Indeed, she preached love and respect for all, but for the sake of her memory, I will not over-universalise her message: women’s rights were her priority, to fight for the dignity of all Arab women, regardless of their social, economic and religious backgrounds.

Rula did not just pay lip service to this cause, urgent now more than ever in an age when the social call for women’s rights is overwhelmed by the noise of political polarisation.

I graduated in 2004 with a bachelor’s degree in English language and literature. My memories of Rula’s presence in class are vivid.

It was Novel 2 and American Literature modules. She seamlessly and sensitively wove Arabic threads into the narratives she taught.

Though aspects of the struggle are universal, our story is unique, in its causes, tools and activist manoeuvres.

The religious-political and social topography we navigate is different, yet by creative education we can assert our needs and identities as Arab women.

Without any abrasiveness, she reclaimed the term “feminist” in a society where this was a “dirty word” that elicited nonchalance at best, jeering and personal attacks at worst.
This reclamation was not by means through theory that does not spill out into the reality outside the classroom, but through practice.

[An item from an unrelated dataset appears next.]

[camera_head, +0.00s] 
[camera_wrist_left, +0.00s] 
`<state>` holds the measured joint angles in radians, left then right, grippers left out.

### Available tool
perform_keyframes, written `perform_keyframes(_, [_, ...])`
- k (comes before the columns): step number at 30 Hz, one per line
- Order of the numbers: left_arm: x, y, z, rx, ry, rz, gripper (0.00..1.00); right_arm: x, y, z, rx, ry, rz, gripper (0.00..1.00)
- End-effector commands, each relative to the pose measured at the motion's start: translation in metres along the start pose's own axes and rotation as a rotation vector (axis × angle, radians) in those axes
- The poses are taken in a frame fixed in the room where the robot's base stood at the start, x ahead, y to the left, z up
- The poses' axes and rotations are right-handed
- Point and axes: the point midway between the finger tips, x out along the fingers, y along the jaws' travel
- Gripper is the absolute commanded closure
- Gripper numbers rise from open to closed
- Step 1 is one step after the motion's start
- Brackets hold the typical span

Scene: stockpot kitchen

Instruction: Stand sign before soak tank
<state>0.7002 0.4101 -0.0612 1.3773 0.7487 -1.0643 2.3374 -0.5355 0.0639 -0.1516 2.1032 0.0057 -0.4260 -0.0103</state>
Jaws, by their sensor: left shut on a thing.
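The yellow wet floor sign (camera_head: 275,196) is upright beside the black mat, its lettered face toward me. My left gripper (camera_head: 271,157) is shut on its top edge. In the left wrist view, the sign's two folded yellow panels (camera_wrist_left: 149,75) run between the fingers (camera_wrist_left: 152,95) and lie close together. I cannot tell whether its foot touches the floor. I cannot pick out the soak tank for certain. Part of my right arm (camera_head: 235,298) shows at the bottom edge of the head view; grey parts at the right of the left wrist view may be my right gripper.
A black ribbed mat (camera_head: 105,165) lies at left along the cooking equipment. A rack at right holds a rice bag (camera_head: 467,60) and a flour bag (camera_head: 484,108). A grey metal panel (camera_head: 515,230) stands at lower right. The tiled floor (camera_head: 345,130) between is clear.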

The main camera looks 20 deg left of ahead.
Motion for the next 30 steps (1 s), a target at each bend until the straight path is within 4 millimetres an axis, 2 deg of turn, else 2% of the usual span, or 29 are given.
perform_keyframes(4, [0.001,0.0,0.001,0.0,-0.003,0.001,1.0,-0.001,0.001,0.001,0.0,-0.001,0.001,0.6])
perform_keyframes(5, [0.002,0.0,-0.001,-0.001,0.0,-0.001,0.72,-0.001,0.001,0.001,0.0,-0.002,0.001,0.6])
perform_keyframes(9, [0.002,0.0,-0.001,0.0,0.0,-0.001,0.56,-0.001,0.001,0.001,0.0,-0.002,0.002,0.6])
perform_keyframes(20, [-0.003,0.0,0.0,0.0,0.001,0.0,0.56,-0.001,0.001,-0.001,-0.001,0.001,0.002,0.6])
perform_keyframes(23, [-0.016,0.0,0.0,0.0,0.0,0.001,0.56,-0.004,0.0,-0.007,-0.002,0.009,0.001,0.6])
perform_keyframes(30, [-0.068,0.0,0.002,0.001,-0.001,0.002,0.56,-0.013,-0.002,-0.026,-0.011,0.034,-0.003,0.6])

Look at the many lives she touched: Muslim and Christian women, women with hijab or niqab and those without, all expressing their gratitude during her life and after her tragic departure.

That is an activism that does not divide.

Look at the work she has done to integrate women’s studies in institutional structures.

I did not go on to pursue a career in English literature or women and gender studies. I am an intellectual historian specialised in the history of Islamic esotericism (al batiniyya al islamiyya), working in the UK and in Belgium.

I chose a field that some might consider unusual and that is definitely male dominated. Notwithstanding, the support and encouragement of Professor Qawas contributed immensely to my objective of representing Arab women boldly in my hardships, perseverance and successes.

Rula offered the tools of change to her students, colleagues and friends, and never shied away from confronting those attempting to suppress women’s voices and choices.

She was clear: “Dare to dream, scheme for fulfilment, and in the absence of legal and institutional support, know that my office, my house, and my heart are open.”

A colourful mural can be painted with the deep impressions and stirring memories, though nothing commemorates better than future actions motivated by remembrance.

The repeal of Article 308 of the Jordanian Penal Code, which absolves the rapist of his crime if he binds his victim in a non-consensual nightmare of a marriage if she is between the ages of 15 and 18, was just approved by Parliament after heated debate.

This is one brick knocked off the wall of sexist injustice.
Article 98 considers a “fit of fury” a mitigating circumstance that dramatically reduces the sentence of the murderer who slaughters a female relative to keep intact a weak and truly shameful notion of “honour”, still...

This supports the “amended” Article 340, according to which the perpetrator of a (dis)honour crime is no longer exempt from punishment but may still “benefit from a reduction of penalty”.

Is that enough?

Women do not get equal pay still. Sexual harassment is normalised and often blamed on women themselves (it is a disgraceful phenomenon, not just a “problem”!); and a Jordanian mother implicitly loses her national status if she marries a non-Jordanian, rendering her unable to pass the Jordanian nationality to her children.

It is not, however, legislation only that needs to be combated, but also the abusive mentality that has formed its own unofficial council, lurking beneath the legal structure, having immense influence on it.

Let our dignity surge in our hearts, intellect and bodies to move us into action against these injustices.

The ways, as I learned from Rula, are abundant: there is the pen, the poem, also the streets can swell with the rhapsody of our resistance.

“Write without fear”, Rula used to tell us before our assignments. Act without fear.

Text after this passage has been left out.